Car notre pays ne peut plus continuer à s'endetter comme il le fait maintenant depuis 2002. Je rappelle qu'il y a cinq ou six ans, il était en train de se désendetter alors que, depuis, le stock de dette a augmenté de 8 points de PIB. Mme Lagarde et M. Woerth s'étaient solennellement engagés à y mettre un terme. Or nous savons que cet engagement ne sera pas non plus tenu.

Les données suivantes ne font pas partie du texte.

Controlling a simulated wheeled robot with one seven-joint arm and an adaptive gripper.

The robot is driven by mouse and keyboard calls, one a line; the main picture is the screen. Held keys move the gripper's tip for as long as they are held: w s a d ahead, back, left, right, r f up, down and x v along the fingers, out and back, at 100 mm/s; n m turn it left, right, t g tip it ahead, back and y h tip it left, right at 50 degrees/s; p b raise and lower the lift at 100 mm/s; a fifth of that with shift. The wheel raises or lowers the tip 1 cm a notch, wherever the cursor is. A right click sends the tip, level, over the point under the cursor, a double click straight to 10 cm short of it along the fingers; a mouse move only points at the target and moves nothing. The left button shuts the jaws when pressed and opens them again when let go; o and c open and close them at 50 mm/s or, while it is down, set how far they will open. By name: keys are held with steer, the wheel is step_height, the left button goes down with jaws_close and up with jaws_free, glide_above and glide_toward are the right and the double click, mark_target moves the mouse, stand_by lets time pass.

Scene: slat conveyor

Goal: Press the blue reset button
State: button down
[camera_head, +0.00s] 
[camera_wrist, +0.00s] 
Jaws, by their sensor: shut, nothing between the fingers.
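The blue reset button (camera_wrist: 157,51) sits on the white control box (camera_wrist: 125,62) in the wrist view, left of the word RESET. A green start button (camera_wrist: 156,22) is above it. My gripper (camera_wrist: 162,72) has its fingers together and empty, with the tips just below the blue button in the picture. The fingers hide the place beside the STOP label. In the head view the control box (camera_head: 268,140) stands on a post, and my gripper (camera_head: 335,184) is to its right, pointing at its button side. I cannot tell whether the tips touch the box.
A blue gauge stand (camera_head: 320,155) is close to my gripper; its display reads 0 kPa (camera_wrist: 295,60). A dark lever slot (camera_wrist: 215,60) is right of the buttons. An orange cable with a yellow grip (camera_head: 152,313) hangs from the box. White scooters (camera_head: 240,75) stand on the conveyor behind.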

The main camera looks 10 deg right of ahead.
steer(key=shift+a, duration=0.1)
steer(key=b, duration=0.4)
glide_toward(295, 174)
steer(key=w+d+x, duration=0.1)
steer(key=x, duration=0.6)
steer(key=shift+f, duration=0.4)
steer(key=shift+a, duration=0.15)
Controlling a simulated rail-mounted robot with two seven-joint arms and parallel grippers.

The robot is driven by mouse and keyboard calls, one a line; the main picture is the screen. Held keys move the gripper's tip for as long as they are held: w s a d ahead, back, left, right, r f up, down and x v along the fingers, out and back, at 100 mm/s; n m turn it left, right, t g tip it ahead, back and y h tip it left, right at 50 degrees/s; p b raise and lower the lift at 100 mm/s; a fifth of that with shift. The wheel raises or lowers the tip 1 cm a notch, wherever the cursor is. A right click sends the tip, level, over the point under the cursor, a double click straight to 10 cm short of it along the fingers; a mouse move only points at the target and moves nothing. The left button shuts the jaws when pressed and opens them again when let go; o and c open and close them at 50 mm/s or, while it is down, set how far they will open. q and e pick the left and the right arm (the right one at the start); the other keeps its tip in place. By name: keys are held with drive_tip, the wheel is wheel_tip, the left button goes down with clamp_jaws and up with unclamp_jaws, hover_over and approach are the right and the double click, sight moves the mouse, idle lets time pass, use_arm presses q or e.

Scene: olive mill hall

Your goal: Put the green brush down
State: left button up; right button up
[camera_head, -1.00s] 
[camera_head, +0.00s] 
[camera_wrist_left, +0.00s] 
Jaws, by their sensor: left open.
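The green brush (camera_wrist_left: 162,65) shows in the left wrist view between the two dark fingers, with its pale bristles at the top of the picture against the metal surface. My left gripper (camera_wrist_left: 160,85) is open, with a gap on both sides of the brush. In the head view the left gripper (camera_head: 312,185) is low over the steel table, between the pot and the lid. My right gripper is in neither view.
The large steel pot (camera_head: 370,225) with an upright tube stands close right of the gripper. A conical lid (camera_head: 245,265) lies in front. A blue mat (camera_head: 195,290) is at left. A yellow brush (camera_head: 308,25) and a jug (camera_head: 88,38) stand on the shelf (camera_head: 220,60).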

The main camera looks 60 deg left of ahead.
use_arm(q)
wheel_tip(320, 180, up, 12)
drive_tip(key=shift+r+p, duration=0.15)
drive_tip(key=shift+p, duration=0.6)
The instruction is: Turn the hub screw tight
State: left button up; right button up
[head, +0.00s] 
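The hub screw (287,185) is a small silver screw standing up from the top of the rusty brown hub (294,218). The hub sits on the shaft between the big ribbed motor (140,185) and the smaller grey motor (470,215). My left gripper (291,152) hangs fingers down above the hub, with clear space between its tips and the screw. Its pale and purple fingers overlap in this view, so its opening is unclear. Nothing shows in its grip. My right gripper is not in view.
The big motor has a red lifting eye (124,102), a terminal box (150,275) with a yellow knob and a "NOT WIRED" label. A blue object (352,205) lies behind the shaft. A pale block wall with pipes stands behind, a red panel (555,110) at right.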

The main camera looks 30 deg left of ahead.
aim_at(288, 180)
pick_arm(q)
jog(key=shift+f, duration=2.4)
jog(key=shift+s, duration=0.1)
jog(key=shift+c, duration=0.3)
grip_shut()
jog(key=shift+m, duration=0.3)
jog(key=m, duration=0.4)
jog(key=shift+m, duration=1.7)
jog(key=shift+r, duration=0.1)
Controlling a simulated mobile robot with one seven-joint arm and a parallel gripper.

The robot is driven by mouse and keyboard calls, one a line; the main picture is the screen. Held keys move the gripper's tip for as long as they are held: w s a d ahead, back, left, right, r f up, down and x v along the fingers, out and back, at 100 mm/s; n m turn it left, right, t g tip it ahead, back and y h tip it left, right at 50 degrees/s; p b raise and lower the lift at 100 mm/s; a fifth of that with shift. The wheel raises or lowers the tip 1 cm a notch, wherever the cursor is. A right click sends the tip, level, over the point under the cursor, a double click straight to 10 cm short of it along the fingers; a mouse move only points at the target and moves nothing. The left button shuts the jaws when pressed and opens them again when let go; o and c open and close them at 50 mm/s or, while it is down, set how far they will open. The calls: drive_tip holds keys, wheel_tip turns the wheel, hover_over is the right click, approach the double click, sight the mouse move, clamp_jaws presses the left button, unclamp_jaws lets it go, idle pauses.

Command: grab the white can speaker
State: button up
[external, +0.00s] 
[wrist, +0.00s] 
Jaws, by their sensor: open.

On peut continuer à s'endetter, mais comme il est peu probable que l'inflation vienne rogner cette dette – et l'on peut faire confiance, malheureusement, aux banques centrales –, il faudra donc payer en levant des impôts. Et c'est cela en réalité qu'annonce ce budget : des impôts nouveaux pour l'année prochaine.

Rassurez-vous, mes chers collègues de la majorité qui êtes candidats à des élections municipales ou cantonales de mars prochain, ces augmentations d'impôts n'interviendront pas avant cette date. En revanche, il est fort probable qu'elles se feront après, en tout cas avant le mois de juin, mois au cours duquel notre pays doit prendre la présidence de l'Union européenne. Il est impossible que le Président de la République puisse avoir une quelconque autorité sur ses collègues Chefs d'État et de Gouvernement si les finances de notre pays vont à la dérive.

Voilà quelques raisons de douter de la pertinence de ce budget et qui m'incitent à le repousser.

Circonstance aggravante : il est fondé sur une inflation inférieure à 2 % – tout indique qu'elle sera supérieure –, sur une parité entre l'euro et le dollar qui n'a plus rigoureusement aucun rapport avec ce qu'est la réalité dès aujourd'hui et pas davantage avec ce qu'elle sera l'année prochaine, et sur un prix du baril de pétrole bien inférieur à son niveau actuel. Surtout, une autre très grave erreur a été de sous-estimer la crise du marché hypothécaire. Plus aucune banque n'ose aujourd'hui prêter à une autre, et si nous n'avons pas connu de crise majeure du crédit, non seulement dans notre pays mais également en Europe et dans le monde, c'est tout simplement parce que les banques centrales procèdent à des injections massives de liquidités financières pour continuer à solvabiliser le marché. Mais celles-ci ne pourront pas continuer ainsi indéfiniment.

Oui, ce projet de budget méconnaît des dépenses considérables qui s'apprêtent à être votées dans cette enceinte dans quelque temps ; il est fondé sur des paramètres économiques qui, d'ores et déjà, sont obsolètes ; il ignore la crise du crédit hypothécaire qui va entraîner une crise financière gravissime partout dans le monde, et on ne voit pas en quoi notre pays pourrait être épargné.

Tout cela ne facilite pas le respect des promesses qui ont été faites. Les retraités, et notamment ceux qui touchent les plus basses pensions, espéraient voir celles-ci revalorisées le plus vite possible. Ils attendront l'année prochaine – et il y a fort à parier qu'ils attendront encore longtemps.

On peut le regretter car nous connaissons tous des retraités de l'agriculture, du commerce ou de l'artisanat qui, avec 600, 700, 800 ou 900 euros par mois, pas davantage le plus souvent, doivent faire face à l'inflation des prix des produits de première nécessité ou de biens indispensables. Il devient effectivement de plus en plus difficile de se nourrir, de se loger, de se chauffer et même de se déplacer. Ce projet de budget ne répond en rien à ces difficultés. En réalité, il abandonne des catégories entières de nos concitoyens à une situation économique de plus en plus pénible.

Vous l'avez compris, mes chers collègues, il paraît difficile au groupe socialiste, radical, citoyen et divers gauche de voter un projet de budget fondé sur des paramètres économiques obsolètes, qui ne tient pas compte de dépenses qui semblent d'ores et déjà décidées et, surtout, qui ignore à ce point des promesses en lesquelles pourtant une majorité de Français avait cru. (Applaudissements sur les bancs du groupe socialiste, radical, citoyen et divers gauche et du groupe de la Gauche démocrate et républicaine.)